**Required task**
Of the lines in the records that follow, how many include the word "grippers"? Answer with a bare number.
_ _ _ _ _ _ _
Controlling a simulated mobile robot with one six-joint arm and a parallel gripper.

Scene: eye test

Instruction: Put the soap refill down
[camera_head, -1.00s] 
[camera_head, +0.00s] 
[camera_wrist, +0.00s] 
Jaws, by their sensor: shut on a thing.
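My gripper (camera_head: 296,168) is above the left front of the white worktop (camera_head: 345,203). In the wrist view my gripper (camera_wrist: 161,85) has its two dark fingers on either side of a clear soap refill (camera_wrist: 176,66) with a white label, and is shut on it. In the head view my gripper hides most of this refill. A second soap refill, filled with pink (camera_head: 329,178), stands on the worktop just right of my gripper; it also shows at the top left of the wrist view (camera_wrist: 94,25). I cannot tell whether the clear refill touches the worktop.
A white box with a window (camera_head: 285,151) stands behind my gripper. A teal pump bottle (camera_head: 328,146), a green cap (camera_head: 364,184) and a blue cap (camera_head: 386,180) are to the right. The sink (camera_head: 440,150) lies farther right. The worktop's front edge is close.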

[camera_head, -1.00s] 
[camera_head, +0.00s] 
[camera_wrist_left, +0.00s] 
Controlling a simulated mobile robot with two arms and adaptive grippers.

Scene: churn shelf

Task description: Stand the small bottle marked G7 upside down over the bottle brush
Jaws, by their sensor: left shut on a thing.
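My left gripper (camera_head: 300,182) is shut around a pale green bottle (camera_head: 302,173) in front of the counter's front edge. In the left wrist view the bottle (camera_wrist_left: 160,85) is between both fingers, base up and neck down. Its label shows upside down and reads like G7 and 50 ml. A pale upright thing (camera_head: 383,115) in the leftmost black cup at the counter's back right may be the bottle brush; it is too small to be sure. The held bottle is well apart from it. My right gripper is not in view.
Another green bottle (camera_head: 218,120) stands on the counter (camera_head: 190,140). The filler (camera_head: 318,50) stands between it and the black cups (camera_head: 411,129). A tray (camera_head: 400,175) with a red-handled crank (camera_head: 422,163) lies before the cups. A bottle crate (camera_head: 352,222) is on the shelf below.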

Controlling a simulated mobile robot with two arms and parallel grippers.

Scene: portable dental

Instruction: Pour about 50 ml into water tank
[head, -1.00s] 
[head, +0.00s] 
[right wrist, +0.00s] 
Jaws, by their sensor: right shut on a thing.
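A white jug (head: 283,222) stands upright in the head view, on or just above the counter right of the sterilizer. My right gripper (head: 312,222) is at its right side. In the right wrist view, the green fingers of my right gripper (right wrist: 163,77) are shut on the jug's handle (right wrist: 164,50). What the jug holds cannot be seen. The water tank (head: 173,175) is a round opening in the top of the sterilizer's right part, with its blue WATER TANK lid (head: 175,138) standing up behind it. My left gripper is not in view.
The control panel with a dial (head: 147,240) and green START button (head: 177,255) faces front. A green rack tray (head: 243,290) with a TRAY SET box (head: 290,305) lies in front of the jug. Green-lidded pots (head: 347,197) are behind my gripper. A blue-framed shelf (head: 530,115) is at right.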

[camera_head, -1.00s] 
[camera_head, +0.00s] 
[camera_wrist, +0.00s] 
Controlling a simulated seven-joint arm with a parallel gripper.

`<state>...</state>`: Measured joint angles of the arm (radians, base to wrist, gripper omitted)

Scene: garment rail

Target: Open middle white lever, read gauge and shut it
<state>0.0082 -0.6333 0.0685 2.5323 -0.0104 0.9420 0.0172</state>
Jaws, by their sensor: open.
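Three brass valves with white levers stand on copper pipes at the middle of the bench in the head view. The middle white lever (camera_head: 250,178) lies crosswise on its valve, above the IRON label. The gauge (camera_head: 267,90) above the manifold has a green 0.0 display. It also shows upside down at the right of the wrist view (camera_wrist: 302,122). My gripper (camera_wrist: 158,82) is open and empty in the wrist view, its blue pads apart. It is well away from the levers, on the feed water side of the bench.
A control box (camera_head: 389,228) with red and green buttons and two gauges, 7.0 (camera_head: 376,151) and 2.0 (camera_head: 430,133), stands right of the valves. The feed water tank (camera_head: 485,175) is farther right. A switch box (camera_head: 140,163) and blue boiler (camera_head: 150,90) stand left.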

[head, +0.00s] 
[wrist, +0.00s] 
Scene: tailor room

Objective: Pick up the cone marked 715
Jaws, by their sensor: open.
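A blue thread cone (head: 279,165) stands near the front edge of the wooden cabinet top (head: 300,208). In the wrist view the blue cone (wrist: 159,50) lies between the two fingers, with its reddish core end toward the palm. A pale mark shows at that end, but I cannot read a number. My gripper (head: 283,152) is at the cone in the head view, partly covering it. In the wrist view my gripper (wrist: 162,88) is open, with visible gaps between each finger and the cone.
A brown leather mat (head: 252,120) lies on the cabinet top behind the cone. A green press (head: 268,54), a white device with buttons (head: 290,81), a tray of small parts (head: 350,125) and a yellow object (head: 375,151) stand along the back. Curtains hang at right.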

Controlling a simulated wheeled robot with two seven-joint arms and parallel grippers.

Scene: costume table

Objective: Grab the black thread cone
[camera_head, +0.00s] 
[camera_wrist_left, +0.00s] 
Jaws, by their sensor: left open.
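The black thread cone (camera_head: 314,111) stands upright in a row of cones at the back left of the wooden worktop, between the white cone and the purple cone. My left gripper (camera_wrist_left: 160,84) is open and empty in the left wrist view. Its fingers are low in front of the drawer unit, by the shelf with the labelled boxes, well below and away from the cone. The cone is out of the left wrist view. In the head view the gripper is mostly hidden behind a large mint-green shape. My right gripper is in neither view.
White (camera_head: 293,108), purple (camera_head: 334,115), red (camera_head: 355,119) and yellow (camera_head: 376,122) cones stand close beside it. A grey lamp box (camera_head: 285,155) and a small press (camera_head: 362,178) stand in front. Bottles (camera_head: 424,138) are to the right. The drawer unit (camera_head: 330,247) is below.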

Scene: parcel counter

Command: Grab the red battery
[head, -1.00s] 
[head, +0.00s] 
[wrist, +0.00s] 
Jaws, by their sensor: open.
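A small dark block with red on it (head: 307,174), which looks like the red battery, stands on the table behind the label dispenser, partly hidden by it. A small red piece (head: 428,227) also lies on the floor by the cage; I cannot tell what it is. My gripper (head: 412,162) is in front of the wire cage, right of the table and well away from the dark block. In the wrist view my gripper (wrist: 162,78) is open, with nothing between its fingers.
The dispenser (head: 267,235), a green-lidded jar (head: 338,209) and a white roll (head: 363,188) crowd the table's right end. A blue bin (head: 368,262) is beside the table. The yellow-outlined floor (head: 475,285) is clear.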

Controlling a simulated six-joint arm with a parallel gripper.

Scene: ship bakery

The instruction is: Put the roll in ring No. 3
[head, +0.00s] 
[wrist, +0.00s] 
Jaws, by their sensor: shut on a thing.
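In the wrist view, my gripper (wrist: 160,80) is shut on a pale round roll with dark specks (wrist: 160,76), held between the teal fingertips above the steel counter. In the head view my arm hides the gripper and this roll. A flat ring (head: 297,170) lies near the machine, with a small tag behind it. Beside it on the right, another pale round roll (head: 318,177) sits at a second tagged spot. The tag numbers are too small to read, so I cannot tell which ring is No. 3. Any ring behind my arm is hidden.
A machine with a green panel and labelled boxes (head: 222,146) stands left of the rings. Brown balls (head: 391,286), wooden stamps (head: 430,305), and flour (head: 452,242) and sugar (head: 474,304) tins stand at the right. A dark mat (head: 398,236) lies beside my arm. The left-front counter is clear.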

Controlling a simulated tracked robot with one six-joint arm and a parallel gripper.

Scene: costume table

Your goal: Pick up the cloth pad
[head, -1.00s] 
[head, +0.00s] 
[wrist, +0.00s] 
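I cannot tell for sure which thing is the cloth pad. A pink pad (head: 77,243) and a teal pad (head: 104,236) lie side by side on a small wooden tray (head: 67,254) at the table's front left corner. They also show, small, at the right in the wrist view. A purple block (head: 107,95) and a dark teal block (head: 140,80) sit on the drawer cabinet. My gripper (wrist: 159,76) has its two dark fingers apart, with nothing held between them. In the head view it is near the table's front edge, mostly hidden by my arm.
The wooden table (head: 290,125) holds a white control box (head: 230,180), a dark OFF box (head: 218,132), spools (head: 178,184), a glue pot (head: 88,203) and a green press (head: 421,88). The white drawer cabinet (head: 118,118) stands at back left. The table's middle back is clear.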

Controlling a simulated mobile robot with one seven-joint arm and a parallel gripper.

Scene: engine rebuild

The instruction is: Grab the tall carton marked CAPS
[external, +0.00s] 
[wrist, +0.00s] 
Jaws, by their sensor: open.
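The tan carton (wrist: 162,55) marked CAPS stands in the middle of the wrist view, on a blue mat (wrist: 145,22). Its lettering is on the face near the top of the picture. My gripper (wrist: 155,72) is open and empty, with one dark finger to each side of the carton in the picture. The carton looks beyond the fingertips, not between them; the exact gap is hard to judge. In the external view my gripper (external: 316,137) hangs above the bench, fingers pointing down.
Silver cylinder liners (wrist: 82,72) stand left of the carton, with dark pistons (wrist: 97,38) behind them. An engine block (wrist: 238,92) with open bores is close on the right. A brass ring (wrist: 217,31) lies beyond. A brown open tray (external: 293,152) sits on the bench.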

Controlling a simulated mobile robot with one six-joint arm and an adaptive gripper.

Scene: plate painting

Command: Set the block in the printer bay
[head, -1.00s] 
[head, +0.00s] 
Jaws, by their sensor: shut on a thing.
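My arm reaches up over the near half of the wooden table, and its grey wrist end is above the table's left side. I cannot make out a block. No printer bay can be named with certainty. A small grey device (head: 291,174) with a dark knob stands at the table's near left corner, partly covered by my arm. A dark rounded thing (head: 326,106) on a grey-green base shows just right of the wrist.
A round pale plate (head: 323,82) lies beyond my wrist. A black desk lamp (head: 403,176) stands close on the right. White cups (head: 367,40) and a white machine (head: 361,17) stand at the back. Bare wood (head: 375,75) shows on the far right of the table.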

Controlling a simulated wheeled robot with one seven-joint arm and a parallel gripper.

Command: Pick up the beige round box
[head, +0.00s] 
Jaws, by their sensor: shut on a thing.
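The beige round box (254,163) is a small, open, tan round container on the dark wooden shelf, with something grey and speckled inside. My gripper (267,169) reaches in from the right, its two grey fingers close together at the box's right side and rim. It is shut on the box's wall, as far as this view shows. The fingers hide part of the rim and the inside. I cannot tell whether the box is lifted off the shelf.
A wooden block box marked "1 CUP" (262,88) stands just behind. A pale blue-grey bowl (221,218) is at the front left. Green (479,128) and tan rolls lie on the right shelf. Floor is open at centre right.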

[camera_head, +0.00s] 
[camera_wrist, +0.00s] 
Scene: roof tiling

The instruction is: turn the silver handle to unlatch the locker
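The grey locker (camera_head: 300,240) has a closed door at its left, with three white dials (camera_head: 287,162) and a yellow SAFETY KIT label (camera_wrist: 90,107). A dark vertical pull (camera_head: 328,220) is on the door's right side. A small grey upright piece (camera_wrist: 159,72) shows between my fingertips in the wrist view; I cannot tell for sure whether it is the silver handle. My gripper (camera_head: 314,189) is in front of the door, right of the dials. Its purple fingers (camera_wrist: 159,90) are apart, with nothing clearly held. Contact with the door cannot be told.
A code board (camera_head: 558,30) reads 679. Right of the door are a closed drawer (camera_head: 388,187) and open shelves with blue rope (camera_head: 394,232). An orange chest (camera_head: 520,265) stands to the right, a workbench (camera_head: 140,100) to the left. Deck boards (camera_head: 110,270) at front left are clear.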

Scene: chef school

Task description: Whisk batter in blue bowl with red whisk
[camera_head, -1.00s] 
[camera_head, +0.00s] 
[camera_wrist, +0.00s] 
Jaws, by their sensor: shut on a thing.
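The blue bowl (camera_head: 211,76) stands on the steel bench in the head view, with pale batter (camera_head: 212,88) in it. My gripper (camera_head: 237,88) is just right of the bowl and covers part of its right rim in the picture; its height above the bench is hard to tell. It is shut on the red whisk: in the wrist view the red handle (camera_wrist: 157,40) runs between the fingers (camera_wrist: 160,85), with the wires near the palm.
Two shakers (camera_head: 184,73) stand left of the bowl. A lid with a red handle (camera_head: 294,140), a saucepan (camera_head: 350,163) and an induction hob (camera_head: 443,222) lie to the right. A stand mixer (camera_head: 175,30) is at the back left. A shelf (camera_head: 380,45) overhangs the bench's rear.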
_ _ _ _ _ _ _
**Solution to the problem**
3